Winmar to acquire 50% interest in DRC cobalt-processing facility

25 July 2018 (Last Updated July 26th, 2018 15:44)

Winmar Resources has signed a Heads of Agreement with African Holding Investment Company (AHIC) to acquire a 50% interest in the Luapula cobalt-processing facility, located near the town of Likasi in the Democratic Republic of Congo (DRC).

Winmar to acquire 50% interest in DRC cobalt-processing facility
The Luapula Processing Facility located in Likasi in the Democratic Republic of Congo. Credit: Winmar Resources Limited.

Winmar Resources has signed a Heads of Agreement with African Holding Investment Company (AHIC) to acquire a 50% interest in the Luapula cobalt-processing facility, located near the town of Likasi in the Democratic Republic of Congo (DRC).
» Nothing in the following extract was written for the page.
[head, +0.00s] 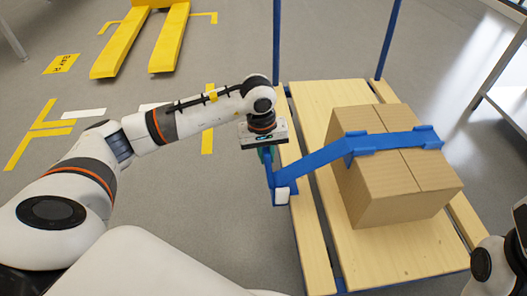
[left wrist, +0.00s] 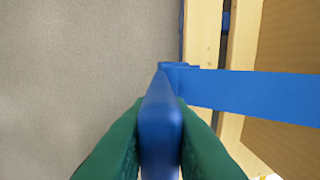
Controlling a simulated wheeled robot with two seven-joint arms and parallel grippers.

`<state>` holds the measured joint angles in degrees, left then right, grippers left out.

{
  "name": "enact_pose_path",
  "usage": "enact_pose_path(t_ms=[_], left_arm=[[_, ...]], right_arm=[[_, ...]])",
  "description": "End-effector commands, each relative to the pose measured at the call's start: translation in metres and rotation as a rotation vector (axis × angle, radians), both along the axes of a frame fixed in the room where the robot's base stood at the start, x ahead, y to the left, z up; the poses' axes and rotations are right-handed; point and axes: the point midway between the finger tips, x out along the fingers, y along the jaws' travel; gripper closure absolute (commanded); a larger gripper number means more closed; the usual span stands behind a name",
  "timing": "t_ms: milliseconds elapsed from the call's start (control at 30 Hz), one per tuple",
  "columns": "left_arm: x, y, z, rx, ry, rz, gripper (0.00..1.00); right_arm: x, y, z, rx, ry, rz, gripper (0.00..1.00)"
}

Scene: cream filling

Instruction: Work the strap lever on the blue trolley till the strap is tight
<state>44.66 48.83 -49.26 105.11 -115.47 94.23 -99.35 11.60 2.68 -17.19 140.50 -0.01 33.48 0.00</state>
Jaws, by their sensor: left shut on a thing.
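The blue trolley has a pale wooden deck (head: 310,110) and blue posts at its far end. A cardboard box (head: 395,185) sits on it. A blue strap (head: 318,158) runs from the trolley's left edge up over the box top and looks straight. The blue strap lever (head: 269,174) stands upright at the left edge, above a blue and white fitting (head: 281,196). My left gripper (head: 265,154) is shut on the lever's upper part. In the left wrist view, green fingertips (left wrist: 160,130) press both sides of the blue lever (left wrist: 160,108). My right gripper is out of view.
Blue corner guards (head: 366,140) lie under the strap on the box edges. A yellow pallet truck (head: 140,40) stands at the back left. A metal table (head: 508,85) stands at the right. The floor left of the trolley is clear, with yellow markings.

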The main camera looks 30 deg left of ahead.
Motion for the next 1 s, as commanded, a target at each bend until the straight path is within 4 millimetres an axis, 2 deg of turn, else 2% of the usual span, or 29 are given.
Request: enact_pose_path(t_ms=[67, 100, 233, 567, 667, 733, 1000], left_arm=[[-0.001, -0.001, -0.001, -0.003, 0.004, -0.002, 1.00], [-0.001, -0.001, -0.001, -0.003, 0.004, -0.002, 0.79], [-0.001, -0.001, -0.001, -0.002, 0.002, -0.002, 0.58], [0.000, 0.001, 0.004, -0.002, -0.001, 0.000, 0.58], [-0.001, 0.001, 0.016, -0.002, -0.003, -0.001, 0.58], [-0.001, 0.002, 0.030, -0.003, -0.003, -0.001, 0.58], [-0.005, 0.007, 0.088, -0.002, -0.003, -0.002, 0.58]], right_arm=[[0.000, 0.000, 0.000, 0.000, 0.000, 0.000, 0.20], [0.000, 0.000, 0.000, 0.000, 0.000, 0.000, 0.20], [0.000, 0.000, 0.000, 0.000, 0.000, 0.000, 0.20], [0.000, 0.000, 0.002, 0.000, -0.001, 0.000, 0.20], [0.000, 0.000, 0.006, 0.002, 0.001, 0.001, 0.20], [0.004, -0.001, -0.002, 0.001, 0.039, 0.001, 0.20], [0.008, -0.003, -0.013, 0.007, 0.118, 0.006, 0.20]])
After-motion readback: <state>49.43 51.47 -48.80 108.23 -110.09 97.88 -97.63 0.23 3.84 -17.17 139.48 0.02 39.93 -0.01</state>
As part of the terms of the agreement, the company will form a new 50/50 joint venture (JV) to operate the conventional copper-cobalt leaching plant that has capacity to produce up to 12,000 tonne-per-annum (tpa) of high grade concentrates.
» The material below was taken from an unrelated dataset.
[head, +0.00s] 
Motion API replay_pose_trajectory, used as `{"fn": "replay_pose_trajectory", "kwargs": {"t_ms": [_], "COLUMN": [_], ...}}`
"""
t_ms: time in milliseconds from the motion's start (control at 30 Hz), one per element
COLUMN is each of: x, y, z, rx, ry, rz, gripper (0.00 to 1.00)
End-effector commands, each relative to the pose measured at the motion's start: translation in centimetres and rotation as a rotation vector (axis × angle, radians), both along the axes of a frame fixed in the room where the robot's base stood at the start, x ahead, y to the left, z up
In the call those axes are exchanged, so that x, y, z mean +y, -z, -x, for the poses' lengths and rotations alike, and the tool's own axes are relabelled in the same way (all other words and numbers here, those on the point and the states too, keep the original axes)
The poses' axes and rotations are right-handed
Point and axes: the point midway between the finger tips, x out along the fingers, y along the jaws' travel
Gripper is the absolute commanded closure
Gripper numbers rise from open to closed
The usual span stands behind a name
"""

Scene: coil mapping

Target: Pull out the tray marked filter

Built in 2014, the plant has a throughput capacity of 250 000tpa of run-of-mine feed.

“With a 50% interest in the joint venture company, Winmar will be the operator and manager of the joint venture.”
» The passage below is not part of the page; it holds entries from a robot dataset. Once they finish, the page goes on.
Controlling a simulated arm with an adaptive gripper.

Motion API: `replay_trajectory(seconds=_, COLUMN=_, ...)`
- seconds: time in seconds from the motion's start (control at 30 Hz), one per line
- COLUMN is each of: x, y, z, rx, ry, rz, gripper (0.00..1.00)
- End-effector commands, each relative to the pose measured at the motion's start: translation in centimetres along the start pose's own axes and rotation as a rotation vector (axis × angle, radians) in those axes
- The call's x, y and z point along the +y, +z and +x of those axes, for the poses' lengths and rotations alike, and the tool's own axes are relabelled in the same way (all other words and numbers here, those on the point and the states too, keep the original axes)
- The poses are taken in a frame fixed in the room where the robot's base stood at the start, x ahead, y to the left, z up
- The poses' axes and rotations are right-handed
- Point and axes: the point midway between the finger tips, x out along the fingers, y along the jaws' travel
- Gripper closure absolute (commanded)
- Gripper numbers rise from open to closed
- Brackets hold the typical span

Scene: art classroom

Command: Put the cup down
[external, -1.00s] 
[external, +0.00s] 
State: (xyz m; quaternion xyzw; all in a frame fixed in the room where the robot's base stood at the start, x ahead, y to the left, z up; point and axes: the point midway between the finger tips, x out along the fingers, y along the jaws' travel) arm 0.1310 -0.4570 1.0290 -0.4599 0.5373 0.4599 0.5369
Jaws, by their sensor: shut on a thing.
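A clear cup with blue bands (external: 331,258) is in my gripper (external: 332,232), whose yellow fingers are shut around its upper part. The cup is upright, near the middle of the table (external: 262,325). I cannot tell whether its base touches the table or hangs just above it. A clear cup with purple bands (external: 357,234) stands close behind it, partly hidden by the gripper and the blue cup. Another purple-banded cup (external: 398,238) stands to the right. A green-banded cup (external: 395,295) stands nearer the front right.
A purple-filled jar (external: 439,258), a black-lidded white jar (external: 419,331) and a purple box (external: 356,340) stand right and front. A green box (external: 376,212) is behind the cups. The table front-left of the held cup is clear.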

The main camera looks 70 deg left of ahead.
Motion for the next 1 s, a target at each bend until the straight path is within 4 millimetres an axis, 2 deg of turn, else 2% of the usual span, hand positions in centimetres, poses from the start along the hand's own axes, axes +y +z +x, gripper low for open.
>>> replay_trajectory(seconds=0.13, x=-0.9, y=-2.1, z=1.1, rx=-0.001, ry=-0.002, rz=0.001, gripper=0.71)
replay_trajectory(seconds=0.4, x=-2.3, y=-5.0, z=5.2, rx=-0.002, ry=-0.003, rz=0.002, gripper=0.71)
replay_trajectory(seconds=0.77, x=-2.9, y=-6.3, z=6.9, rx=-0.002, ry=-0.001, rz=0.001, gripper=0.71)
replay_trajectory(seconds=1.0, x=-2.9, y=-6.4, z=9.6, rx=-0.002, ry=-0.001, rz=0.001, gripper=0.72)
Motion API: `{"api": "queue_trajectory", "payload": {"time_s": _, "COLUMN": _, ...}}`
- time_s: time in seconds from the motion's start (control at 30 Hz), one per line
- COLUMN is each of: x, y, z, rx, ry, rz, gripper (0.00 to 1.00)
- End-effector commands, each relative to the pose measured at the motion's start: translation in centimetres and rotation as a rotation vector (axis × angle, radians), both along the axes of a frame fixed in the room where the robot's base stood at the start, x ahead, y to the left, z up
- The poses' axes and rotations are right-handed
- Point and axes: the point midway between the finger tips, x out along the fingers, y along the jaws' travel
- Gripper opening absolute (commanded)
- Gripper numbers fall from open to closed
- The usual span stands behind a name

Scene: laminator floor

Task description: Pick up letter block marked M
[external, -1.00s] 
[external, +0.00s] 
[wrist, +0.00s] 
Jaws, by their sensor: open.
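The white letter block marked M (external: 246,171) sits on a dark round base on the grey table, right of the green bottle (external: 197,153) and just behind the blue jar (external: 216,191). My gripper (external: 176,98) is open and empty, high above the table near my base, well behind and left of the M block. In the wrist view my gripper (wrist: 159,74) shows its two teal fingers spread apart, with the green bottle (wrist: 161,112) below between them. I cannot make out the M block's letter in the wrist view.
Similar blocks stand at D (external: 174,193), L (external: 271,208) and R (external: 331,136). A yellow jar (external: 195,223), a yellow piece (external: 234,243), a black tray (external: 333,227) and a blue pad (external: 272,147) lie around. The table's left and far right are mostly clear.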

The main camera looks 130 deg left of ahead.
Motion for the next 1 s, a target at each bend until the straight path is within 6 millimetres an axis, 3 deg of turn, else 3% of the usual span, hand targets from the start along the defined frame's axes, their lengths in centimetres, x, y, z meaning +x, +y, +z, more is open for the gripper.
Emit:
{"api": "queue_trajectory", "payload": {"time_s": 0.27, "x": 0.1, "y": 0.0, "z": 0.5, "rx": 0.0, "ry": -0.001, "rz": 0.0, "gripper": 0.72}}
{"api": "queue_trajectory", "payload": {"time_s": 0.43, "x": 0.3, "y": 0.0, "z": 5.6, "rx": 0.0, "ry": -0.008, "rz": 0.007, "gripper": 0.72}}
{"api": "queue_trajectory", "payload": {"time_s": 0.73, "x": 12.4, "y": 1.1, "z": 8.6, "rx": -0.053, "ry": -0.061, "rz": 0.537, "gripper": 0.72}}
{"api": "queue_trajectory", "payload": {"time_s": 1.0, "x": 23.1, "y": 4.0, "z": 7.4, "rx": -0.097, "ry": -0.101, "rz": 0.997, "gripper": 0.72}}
With a 50% interest in the JV company, Winmar will be the operator and manager of the JV.

The company will supply the run-of-mine feed from its 100% hard rock or tailings licences and third party material to the Luapula processing facility.

The agreement will also offer Winmar the sale and marketing rights to 100% of any future cobalt and copper concentrate produced from the plant.

In exchange for the 50% stake, the company will pay $5.5m to reimburse historic development costs and issue 100 million shares once the joint venture and development agreement is executed.

The consideration also comprises issuance of an additional 100 million shares once production starts and 100 million shares upon the plant exceeding 1,000t of contained cobalt in concentrate sales.

AHIC is also entitled to receive a royalty on sales revenue between 1% and 3% in the first three years and then royalty on sales revenue between 1% and 2% up to the tenth year, and 1% for years 11 to 15.

Furthermore, Winmar signed deals to acquire exploration licences that are located close to the Luapula plant.

It is anticipated that the licences will potentially supply the run-of-mine feed for the facility.

Under the terms of these deals, the company is required to make a further payment of $1.2m to compensate historic exploration and development costs in exchange for the acquisition of a 100% interest in the exploration licences.

The company will also issue 20 million shares upon the transfer of the licences and an amount of $15/t of ore mined to be paid upon the commencement of production.

It intends to complete a capital raising by issuing 333.3 million new shares to raise A$8m ($5.92m) to fund the up-front acquisition costs.

The proceeds from the capital raising will be used to meet working capital requirements of the Luapula facility and exploration and development activities on the licenses.